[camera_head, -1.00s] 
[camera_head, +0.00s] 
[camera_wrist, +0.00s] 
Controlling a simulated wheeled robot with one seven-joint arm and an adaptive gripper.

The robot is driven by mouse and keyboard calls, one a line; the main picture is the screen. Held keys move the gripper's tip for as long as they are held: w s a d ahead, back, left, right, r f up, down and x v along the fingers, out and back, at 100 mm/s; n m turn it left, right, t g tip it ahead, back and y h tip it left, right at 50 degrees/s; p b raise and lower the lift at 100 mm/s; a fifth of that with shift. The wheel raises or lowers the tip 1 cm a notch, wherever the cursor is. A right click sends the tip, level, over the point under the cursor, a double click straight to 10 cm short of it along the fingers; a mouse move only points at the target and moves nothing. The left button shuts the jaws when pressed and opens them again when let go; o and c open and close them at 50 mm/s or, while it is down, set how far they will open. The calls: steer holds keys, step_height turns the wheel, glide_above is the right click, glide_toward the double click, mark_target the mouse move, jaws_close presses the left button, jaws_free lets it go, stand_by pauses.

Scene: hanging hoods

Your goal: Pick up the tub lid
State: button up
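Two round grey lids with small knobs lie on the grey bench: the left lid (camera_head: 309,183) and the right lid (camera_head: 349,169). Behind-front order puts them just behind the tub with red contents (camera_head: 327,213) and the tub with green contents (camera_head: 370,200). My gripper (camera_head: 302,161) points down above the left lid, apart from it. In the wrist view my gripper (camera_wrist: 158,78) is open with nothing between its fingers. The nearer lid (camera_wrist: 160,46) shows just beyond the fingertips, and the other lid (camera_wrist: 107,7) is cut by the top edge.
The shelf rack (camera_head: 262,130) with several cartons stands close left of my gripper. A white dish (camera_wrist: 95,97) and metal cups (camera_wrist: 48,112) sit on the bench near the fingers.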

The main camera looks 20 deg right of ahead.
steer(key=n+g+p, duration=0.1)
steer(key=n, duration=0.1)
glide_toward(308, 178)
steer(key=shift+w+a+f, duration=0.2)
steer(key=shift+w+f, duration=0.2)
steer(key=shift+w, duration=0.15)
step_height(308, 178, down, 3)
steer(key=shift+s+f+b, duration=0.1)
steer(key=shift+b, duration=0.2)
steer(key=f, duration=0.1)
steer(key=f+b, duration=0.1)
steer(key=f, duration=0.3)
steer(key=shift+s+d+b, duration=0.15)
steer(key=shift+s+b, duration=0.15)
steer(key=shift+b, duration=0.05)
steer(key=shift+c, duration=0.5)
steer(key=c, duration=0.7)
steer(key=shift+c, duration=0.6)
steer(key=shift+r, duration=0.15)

DO THIS> Copy down the material exactly as written.

FINAL ANSWER>
[camera_head, -1.00s] 
[camera_head, +0.00s] 
[camera_wrist, +0.00s] 
Controlling a simulated wheeled robot with one seven-joint arm and an adaptive gripper.

The robot is driven by mouse and keyboard calls, one a line; the main picture is the screen. Held keys move the gripper's tip for as long as they are held: w s a d ahead, back, left, right, r f up, down and x v along the fingers, out and back, at 100 mm/s; n m turn it left, right, t g tip it ahead, back and y h tip it left, right at 50 degrees/s; p b raise and lower the lift at 100 mm/s; a fifth of that with shift. The wheel raises or lowers the tip 1 cm a notch, wherever the cursor is. A right click sends the tip, level, over the point under the cursor, a double click straight to 10 cm short of it along the fingers; a mouse move only points at the target and moves nothing. The left button shuts the jaws when pressed and opens them again when let go; o and c open and close them at 50 mm/s or, while it is down, set how far they will open. The calls: steer holds keys, step_height turns the wheel, glide_above is the right click, glide_toward the double click, mark_target the mouse move, jaws_close presses the left button, jaws_free lets it go, stand_by pauses.

Scene: hanging hoods

Your goal: Pick up the tub lid
State: button up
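Two round grey lids with small knobs lie on the grey bench: the left lid (camera_head: 309,183) and the right lid (camera_head: 349,169). Behind-front order puts them just behind the tub with red contents (camera_head: 327,213) and the tub with green contents (camera_head: 370,200). My gripper (camera_head: 302,161) points down above the left lid, apart from it. In the wrist view my gripper (camera_wrist: 158,78) is open with nothing between its fingers. The nearer lid (camera_wrist: 160,46) shows just beyond the fingertips, and the other lid (camera_wrist: 107,7) is cut by the top edge.
The shelf rack (camera_head: 262,130) with several cartons stands close left of my gripper. A white dish (camera_wrist: 95,97) and metal cups (camera_wrist: 48,112) sit on the bench near the fingers.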

The main camera looks 20 deg right of ahead.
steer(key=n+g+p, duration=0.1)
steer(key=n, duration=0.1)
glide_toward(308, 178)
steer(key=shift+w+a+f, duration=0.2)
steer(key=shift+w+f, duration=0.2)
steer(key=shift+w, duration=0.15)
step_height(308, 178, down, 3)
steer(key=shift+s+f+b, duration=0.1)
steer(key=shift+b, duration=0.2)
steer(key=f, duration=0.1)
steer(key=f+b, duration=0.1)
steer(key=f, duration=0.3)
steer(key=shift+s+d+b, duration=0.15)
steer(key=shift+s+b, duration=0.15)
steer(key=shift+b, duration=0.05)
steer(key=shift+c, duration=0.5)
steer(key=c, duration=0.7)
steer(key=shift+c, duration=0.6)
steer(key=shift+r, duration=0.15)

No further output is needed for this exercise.